#### Work instructions:
Below are the records. Gather each line that holds "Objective".

#### Given information:

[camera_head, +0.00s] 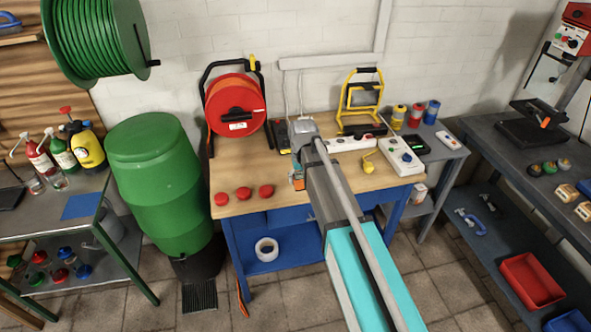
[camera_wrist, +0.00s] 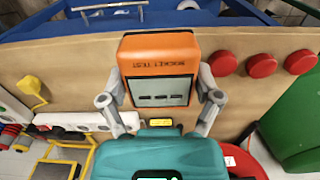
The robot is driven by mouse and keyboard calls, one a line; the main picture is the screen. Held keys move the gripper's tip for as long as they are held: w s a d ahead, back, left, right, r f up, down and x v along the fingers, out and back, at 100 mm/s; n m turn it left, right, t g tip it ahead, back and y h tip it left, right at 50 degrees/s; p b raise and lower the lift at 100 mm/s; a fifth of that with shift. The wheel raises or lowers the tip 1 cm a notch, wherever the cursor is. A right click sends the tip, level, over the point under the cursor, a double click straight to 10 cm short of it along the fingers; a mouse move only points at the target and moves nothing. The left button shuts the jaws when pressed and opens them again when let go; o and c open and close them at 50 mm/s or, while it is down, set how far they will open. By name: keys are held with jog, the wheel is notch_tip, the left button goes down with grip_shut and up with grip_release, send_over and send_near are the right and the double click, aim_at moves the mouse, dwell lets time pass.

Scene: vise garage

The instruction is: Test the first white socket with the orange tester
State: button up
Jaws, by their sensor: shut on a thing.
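My gripper (camera_wrist: 160,108) is shut on the orange socket tester (camera_wrist: 155,46), with one finger on each side of its body and its grey display facing the wrist camera. In the head view the tester (camera_head: 297,183) shows small below my gripper, above the wooden workbench; I cannot tell if it touches. A long white socket strip (camera_head: 345,143) lies at the back of the bench, right of my gripper. A second white socket block (camera_head: 402,157) with a switch lies further right. The wrist view shows the long strip (camera_wrist: 72,121) left of the tester, partly covered by a finger.
Several red caps (camera_head: 243,193) lie at the bench's left front. An orange cable reel (camera_head: 236,103) and a yellow work lamp (camera_head: 361,98) stand at the back. A green barrel (camera_head: 160,175) stands left of the bench.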

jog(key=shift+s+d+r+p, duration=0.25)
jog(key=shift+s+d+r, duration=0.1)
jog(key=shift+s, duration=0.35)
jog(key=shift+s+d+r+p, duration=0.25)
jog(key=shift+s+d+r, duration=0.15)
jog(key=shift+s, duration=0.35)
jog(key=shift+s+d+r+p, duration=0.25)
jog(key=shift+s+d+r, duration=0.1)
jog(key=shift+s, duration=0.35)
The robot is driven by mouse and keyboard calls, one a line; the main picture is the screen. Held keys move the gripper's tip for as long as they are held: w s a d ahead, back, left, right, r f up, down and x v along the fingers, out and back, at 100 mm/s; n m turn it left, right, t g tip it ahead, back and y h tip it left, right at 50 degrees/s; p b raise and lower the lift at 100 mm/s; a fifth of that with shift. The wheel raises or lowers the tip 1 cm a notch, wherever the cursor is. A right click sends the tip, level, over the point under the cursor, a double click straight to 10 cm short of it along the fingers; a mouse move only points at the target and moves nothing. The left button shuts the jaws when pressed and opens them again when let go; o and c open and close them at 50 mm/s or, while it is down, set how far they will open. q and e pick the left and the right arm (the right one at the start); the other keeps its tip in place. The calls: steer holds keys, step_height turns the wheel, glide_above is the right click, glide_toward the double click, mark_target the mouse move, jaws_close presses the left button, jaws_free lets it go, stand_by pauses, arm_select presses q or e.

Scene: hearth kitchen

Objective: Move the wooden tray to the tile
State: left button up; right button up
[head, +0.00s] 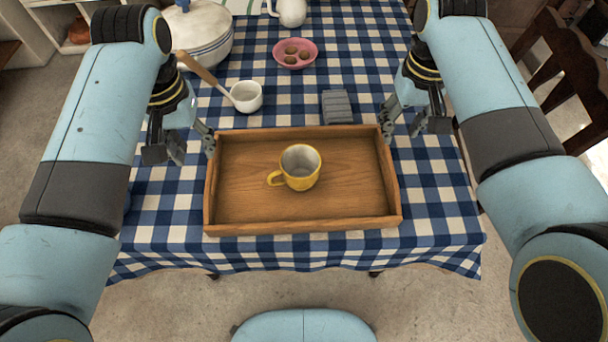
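The wooden tray (240,205) lies flat on the checked cloth near the table's front edge. A yellow mug (299,180) with a white inside stands upright in it, handle to the left. My left gripper (192,152) is open at the tray's far left corner, its inner finger close to the left wall. My right gripper (402,130) is open at the far right corner, its inner finger close to the rim. I cannot tell whether either finger touches the tray. No tile is clearly identifiable; a white and green flat thing (243,5) is partly cut off at the top edge.
Behind the tray are a white ladle cup (247,97) with a wooden handle, a grey ridged block (337,107) and a pink bowl (295,53) of brown round things. A white pot (200,32) and white jug (291,12) stand farther back. Cloth (375,60) is clear at the back right.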

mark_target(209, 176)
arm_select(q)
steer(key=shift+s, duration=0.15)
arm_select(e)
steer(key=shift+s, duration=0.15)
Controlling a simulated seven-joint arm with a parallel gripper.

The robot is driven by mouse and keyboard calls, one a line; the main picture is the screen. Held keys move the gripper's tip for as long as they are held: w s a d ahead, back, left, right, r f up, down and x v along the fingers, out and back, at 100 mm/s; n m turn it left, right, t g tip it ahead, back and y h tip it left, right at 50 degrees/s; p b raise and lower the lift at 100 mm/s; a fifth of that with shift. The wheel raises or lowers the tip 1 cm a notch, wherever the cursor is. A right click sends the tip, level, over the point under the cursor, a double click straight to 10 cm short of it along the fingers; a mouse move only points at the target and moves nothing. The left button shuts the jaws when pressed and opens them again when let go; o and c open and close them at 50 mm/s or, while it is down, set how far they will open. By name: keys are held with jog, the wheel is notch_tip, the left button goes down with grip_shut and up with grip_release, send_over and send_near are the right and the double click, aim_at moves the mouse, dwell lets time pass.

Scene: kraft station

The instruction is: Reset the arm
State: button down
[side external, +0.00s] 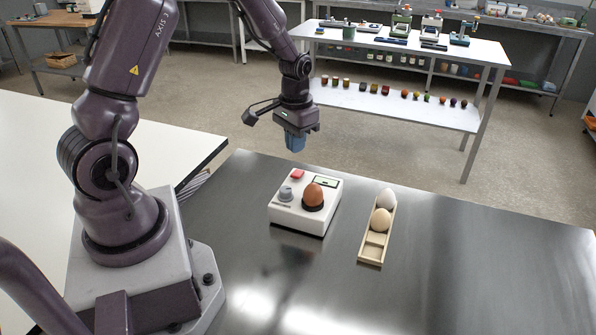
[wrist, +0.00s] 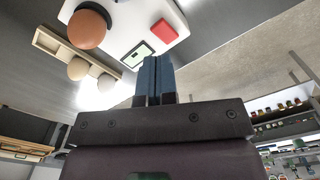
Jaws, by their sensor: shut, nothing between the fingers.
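My gripper (side external: 295,141) is shut and empty, with blue fingers pointing down. It hangs in the air above the far side of the metal table, behind the white device. In the wrist view its two blue fingers (wrist: 155,78) are pressed together with nothing between them. My arm is bent over from its base at the left.
A white device (side external: 322,222) with a red button, a grey knob and a small display bears a brown egg (side external: 313,194). Right of it, a wooden tray (side external: 373,252) holds a white egg (side external: 387,198) and a cream egg (side external: 381,220). The metal table (side external: 480,260) is clear at right.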

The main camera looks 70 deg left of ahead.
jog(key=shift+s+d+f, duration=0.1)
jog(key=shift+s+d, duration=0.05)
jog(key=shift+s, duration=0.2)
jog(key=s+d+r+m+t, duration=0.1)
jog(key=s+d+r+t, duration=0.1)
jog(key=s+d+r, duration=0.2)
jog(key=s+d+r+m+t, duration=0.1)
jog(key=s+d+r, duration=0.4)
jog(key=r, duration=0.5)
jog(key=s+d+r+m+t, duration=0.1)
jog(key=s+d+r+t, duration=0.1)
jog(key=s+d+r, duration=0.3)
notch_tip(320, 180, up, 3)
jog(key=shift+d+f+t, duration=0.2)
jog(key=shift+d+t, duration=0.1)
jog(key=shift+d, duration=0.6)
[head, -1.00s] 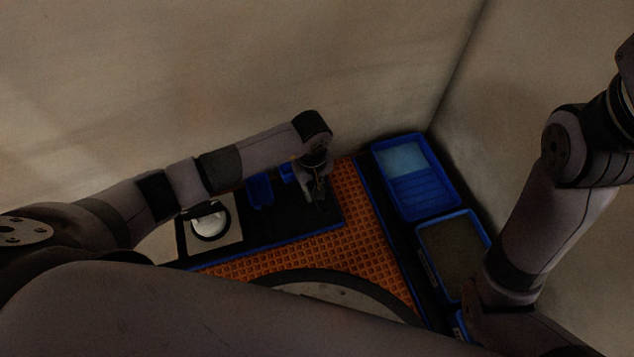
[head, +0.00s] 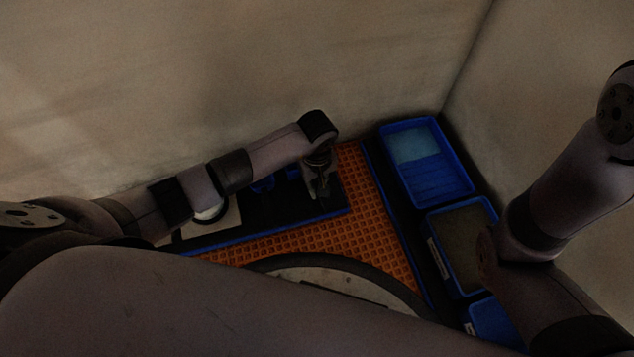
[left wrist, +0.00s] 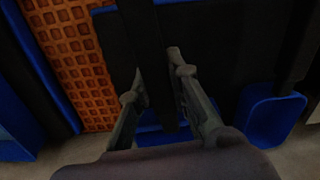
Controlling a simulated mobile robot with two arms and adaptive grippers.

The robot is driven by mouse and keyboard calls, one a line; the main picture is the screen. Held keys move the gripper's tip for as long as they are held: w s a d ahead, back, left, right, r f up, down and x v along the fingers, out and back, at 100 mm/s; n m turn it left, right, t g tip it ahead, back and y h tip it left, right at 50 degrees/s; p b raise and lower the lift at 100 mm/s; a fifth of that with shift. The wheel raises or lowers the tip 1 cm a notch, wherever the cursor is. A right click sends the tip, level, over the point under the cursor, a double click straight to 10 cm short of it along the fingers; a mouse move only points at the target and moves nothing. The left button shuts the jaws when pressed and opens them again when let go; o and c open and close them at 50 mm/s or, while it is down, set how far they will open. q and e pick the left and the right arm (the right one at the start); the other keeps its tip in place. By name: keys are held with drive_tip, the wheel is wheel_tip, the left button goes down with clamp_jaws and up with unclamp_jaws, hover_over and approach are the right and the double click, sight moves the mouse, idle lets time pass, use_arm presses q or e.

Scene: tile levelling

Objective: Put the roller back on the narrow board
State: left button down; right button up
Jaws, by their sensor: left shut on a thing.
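The narrow board (head: 334,207) is black with a blue edge and lies along the back wall, on orange grid flooring. My left gripper (head: 321,190) is low over its right end. In the left wrist view, the fingers of my left gripper (left wrist: 155,82) are closed around a dark, narrow bar (left wrist: 150,45), which looks like the roller's handle. The rest of the roller cannot be made out against the black board. I cannot tell whether it touches the board. My right arm shows at the right, but its gripper is out of view.
A blue tray (head: 445,187) with a pale blue panel and a blue-rimmed bin (head: 430,222) stand at the right. A blue holder (left wrist: 270,118) is beside my left gripper. A white round thing (head: 208,213) is partly behind my left arm. Walls close off the back and right.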

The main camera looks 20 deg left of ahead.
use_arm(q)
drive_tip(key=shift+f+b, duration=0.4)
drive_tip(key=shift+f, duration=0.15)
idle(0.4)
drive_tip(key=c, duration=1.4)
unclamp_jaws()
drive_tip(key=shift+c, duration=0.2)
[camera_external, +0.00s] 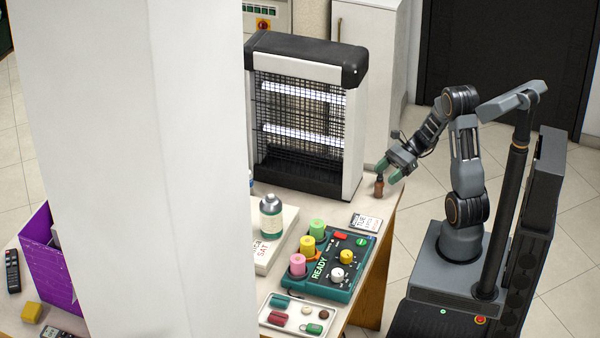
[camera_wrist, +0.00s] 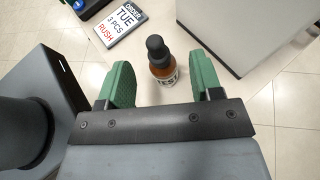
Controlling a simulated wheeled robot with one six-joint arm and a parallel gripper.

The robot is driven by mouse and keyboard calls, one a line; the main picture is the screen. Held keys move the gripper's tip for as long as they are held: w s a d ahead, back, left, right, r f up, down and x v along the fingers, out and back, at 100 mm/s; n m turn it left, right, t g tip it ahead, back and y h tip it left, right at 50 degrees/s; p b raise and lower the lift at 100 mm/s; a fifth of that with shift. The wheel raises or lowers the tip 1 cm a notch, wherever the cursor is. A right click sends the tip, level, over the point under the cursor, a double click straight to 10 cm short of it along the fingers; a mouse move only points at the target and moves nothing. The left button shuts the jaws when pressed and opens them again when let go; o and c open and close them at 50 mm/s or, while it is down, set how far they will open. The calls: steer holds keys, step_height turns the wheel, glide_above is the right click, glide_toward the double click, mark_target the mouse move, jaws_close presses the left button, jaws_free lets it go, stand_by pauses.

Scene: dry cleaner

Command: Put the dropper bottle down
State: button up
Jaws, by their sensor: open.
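The dropper bottle (camera_external: 379,186) is small and amber-brown with a black top. It stands upright on the table near its right edge, beside the insect-killer lamp. In the wrist view the dropper bottle (camera_wrist: 162,62) shows between the green fingers, with a pale label on its side. My gripper (camera_external: 389,171) is at the bottle, its fingers apart. In the wrist view my gripper (camera_wrist: 163,80) is open, with a gap visible on both sides of the bottle.
The lamp (camera_external: 305,110) stands left of the bottle. A ticket card (camera_external: 366,222) lies in front of it, and a green control panel (camera_external: 325,268) is nearer the camera. The table's right edge is close to the bottle. A white pillar hides much of the table's left part.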

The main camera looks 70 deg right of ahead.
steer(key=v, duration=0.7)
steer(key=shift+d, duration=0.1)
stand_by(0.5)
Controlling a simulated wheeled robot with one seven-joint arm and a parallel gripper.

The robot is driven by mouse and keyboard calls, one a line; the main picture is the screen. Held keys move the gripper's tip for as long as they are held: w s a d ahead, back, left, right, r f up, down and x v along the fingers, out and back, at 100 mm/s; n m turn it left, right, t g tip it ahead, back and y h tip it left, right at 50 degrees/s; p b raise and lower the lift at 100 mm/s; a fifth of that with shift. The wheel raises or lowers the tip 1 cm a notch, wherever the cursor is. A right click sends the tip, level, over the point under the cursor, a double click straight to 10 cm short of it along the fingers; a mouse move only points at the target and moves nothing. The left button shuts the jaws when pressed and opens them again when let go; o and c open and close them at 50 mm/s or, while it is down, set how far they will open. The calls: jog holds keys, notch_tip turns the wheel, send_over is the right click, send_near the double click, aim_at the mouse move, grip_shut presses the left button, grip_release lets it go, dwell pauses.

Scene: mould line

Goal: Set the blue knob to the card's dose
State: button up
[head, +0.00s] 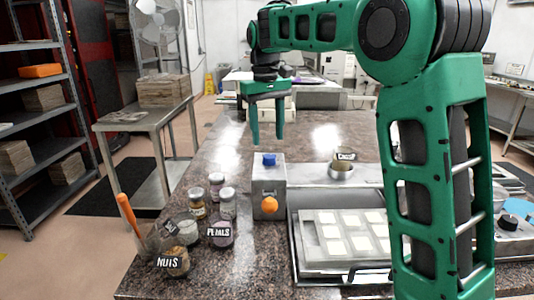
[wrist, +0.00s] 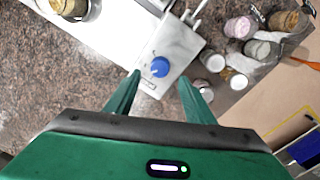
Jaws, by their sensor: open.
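The blue knob (head: 269,160) sits on top of a grey metal box (head: 268,182) on the granite counter. In the wrist view the blue knob (wrist: 160,67) shows from above, with a pale mark on its face. My gripper (head: 267,140) points down above the box, its two fingers apart and nothing between them. In the wrist view my gripper (wrist: 160,76) has a finger on either side of the knob's near edge, apart from it.
An orange knob (head: 270,204) is on the box's front. Several jars, including one labelled PETALS (head: 220,233) and one labelled NUTS (head: 173,262), stand to the left. A mould tray (head: 312,254) with pale squares lies to the right. The counter behind the box is clear.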

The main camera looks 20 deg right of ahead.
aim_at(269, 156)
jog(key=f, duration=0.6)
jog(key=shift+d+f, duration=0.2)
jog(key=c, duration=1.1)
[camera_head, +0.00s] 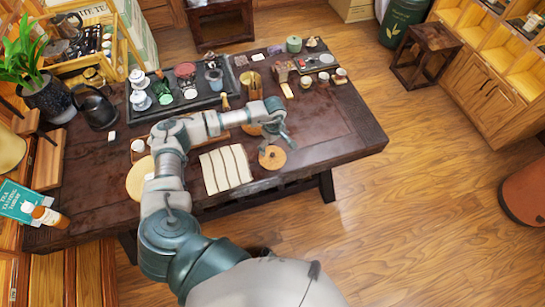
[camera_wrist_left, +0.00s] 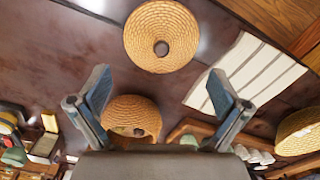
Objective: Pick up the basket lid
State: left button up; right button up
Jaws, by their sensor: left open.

#### Expected answer:
Objective: Move the wooden tray to the tile
Objective: Put the roller back on the narrow board
Objective: Pick up the basket lid

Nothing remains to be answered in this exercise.